Title:
Untitled (Figurative study in black) Medium: pen and ink on paper
Size: 22 23/4" x 14 1/4" (57.8 x 36.2 cm)
Framed Size: 31 ½" x 26" (80 x 66 cm)
Signed; Archipenko
Price: $10,500
Russian-born
sculptor who became an American citizen in 1928. He studied
at the art school in his native Kiev from 1902 to 1905,
when he was expelled for criticizing the academic attitudes
of his teachers. In 1906 he moved to Moscow and in 1908
to Paris, where he left the Ecole des Beaux-Arts after
two weeks' study, again showing his impatience of discipline.

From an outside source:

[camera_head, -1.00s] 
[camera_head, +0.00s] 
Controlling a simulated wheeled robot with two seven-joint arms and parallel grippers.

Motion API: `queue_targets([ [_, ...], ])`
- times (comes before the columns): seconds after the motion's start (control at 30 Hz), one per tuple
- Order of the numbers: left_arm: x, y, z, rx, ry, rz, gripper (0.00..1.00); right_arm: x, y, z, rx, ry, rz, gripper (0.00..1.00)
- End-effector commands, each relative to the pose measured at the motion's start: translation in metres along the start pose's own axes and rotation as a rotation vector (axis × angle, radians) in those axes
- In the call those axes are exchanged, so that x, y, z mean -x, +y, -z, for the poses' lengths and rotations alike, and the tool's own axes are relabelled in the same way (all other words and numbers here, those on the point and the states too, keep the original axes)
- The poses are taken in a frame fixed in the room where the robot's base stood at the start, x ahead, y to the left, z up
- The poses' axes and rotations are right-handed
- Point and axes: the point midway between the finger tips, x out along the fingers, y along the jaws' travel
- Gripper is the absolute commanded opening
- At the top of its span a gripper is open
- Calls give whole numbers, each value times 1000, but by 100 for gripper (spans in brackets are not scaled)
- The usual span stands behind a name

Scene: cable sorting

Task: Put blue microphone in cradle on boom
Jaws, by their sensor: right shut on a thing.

Instead, he studied ancient and medieval sculpture in
the Louvre, and some of the work of his early years in
Paris (mainly female figures) is in a primitivistic manner
recalling Egyptian art. In about 1910, however, he was
introduced to Cubism by Leger (whose studio was near his
own) and he became one of the outstanding sculptors of
the movement. In works such as the bronze Walking Woman
(Denver Art Museum, 1912) he analysed the human figure
into geometrical forms and opened it up with concavities
and a central hole to create a contrast of solid and void,
thus ushering in a new sculptural idiom: George Heard
Hamilton writes that 'This is the first instance in modern
sculpture of the use of a hole to signify more than a
void, in fact the opposite of a void, because by recalling
the original volume the hole acquires a shape and structure
of its own'. In the same year, with Médrano
I (destroyed), Archipenko began making sculptures
that were assembled from pieces of commonplace materials,
parallelling the work of Picasso; Médrano II
(Guggenheim Museum, New York, 1913) is made of painted
tin, wood, glass, and painted oilcloth. (Médrano
was the name of a circus in Paris much frequented by artists;
these two figures represented performers there.)
Archipenko
quickly built up a reputation in France and elsewhere,
particularly in Germany. In 1912 he had a one-man exhibition
at the Folkwang Museum in Hagen and in 1913 one at the
Sturm Gallery in Berlin; also in 1913 his work was included
in the Armory Show in New York. His rise to international
prominence was interrupted by the First World War, during
which he lived in Cimiez, a suburb of Nice; his work of
this period included a number of sculpto-paintings, a
type of work he created in which forms project from and
develop a painted background. After the war he soon relaunched
his career, organizing an exhibition of his work that
toured widely in Europe in 1919-21 (Athens, Brussels,
Geneva, London, Munich, among several other cities). He
also exhibited at the Venice Biennale in 1920, on which
occasion his work was condemned by a Venetian cardinal.
His first one-man show in the USA was given by the Société
Anonyme in New York in 1921. At this period he was undoubtedly
the best known and most influential of all Cubist sculptors.
From 1921 to
1923 Archipenko lived in Berlin, where he ran an art school,
then emigrated to the USA. He lived, worked, and taught
in various places, but chiefly in New York, where he directed
his own school of sculpture from 1939 until his death.
The work he did in America did not compare in quality
or historical importance with that of his European period,
but he continued to be highly inventive. In 1924, for
example, he invented the Archipentura (a kind of Yinetic
painting), and after the Second World War he experimented
with 'light' sculptures, making structures of plastic
lit from within. His work was influential in both Europe
and America, notably in the revival of polychromy, in
the use of new materials, and in pointing the way from
the sculpture of solid form towards one of space and light.